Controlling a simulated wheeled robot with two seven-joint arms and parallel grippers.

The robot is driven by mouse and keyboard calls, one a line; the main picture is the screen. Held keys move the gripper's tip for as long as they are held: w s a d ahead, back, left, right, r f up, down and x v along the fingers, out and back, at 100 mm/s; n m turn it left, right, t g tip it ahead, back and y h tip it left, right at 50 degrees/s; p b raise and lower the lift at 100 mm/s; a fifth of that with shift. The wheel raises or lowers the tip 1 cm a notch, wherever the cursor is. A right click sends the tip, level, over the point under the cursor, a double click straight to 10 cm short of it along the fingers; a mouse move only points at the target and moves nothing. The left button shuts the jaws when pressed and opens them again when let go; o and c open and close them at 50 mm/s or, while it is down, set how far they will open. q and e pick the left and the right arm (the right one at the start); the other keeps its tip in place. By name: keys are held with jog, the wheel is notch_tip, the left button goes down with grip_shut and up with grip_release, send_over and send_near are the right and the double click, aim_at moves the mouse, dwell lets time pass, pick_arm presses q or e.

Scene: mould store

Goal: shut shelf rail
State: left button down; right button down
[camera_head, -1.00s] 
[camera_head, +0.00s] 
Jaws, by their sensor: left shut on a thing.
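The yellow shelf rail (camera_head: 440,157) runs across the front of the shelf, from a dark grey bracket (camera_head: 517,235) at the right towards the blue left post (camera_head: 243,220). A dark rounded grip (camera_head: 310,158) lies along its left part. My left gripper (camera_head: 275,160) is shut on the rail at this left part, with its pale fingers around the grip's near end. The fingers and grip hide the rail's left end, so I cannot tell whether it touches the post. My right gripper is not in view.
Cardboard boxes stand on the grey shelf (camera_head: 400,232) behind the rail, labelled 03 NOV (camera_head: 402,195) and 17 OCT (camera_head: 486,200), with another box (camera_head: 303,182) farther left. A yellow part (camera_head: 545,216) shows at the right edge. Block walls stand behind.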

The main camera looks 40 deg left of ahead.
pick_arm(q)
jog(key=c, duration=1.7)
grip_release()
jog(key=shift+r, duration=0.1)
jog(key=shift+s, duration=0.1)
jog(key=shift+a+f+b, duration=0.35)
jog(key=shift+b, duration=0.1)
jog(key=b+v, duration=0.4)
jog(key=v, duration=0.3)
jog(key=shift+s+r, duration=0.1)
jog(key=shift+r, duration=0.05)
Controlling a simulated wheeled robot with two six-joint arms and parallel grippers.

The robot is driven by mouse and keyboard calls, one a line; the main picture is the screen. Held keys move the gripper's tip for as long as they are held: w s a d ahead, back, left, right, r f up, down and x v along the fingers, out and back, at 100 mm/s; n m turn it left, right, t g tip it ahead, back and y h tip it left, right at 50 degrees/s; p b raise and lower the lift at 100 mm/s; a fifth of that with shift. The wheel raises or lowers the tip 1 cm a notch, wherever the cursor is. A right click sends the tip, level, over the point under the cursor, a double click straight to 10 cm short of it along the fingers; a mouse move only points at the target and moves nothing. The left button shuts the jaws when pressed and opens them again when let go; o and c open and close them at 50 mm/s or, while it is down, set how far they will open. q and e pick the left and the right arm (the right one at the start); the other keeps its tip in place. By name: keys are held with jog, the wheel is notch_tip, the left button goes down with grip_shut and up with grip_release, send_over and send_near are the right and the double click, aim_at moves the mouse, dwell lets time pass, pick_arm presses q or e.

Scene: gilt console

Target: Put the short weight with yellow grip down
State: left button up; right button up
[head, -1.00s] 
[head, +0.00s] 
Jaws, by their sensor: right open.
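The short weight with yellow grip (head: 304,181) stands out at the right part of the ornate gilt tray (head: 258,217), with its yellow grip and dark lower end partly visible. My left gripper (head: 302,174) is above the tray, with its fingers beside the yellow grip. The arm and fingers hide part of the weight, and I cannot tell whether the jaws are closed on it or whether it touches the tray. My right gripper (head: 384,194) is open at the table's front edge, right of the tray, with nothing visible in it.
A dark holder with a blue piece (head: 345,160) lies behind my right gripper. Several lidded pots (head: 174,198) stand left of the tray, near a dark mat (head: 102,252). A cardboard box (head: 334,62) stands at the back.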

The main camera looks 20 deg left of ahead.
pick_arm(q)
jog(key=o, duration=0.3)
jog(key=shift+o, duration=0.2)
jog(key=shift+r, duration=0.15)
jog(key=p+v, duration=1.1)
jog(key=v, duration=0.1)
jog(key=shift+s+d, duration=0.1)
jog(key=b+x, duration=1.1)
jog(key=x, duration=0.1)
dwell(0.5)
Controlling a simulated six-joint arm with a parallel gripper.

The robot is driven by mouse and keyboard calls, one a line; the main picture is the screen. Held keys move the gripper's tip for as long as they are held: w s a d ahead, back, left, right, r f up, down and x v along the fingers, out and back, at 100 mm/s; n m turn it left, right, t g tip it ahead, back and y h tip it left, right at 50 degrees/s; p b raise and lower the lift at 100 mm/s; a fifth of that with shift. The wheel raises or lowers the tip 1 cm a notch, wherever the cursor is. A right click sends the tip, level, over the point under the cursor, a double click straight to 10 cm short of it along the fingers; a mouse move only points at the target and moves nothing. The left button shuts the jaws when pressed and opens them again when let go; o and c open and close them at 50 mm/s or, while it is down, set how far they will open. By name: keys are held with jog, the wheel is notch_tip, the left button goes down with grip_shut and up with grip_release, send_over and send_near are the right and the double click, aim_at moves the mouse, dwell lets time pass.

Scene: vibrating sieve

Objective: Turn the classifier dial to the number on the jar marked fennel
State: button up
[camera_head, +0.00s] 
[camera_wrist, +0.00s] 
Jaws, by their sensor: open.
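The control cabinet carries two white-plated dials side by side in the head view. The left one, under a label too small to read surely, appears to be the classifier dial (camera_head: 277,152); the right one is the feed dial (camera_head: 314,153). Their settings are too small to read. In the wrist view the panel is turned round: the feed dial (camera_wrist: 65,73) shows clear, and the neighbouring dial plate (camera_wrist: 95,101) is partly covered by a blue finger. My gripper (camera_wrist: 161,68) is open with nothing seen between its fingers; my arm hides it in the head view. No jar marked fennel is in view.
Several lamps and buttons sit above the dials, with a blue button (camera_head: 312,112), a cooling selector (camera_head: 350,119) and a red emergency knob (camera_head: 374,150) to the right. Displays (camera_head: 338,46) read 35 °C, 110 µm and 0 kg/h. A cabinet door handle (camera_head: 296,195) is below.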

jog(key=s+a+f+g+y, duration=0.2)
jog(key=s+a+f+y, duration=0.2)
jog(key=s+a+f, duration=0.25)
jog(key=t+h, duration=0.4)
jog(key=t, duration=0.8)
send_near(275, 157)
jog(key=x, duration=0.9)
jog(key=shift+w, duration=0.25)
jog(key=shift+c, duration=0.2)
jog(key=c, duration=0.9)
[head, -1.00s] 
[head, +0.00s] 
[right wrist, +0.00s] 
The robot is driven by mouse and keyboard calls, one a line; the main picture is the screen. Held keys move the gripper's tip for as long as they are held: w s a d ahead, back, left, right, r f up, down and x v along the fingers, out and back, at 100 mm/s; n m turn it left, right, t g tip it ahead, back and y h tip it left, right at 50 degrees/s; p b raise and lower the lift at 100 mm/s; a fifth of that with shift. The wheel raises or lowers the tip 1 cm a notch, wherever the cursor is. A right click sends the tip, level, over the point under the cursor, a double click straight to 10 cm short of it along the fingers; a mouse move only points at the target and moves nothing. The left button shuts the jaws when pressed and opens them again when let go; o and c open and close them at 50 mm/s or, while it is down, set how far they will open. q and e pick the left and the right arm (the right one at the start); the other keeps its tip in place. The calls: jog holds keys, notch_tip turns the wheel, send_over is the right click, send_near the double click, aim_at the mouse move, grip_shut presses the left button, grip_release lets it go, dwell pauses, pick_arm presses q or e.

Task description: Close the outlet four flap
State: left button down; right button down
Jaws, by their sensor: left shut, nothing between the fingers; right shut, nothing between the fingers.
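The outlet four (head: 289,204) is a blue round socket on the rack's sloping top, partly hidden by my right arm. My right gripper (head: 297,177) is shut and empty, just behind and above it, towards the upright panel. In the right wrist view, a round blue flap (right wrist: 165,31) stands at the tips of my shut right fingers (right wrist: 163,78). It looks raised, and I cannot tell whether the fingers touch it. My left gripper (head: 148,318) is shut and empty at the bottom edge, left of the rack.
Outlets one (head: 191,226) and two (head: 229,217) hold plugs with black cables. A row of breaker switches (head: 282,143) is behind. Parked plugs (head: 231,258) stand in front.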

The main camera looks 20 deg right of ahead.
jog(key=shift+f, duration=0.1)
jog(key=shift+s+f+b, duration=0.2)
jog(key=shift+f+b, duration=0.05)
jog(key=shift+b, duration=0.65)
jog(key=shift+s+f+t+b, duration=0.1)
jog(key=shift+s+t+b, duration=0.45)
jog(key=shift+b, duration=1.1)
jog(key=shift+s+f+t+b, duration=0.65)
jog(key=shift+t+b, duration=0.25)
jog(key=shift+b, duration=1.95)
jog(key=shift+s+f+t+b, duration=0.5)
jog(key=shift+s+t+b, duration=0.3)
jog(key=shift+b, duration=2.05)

*CHALLENGE:* Exact reproduction is required: output the lines from the start of the entries above through the line with "Scene: mould store".

*CORRECT RESULT:*
Controlling a simulated wheeled robot with two seven-joint arms and parallel grippers.

The robot is driven by mouse and keyboard calls, one a line; the main picture is the screen. Held keys move the gripper's tip for as long as they are held: w s a d ahead, back, left, right, r f up, down and x v along the fingers, out and back, at 100 mm/s; n m turn it left, right, t g tip it ahead, back and y h tip it left, right at 50 degrees/s; p b raise and lower the lift at 100 mm/s; a fifth of that with shift. The wheel raises or lowers the tip 1 cm a notch, wherever the cursor is. A right click sends the tip, level, over the point under the cursor, a double click straight to 10 cm short of it along the fingers; a mouse move only points at the target and moves nothing. The left button shuts the jaws when pressed and opens them again when let go; o and c open and close them at 50 mm/s or, while it is down, set how far they will open. q and e pick the left and the right arm (the right one at the start); the other keeps its tip in place. By name: keys are held with jog, the wheel is notch_tip, the left button goes down with grip_shut and up with grip_release, send_over and send_near are the right and the double click, aim_at moves the mouse, dwell lets time pass, pick_arm presses q or e.

Scene: mould store

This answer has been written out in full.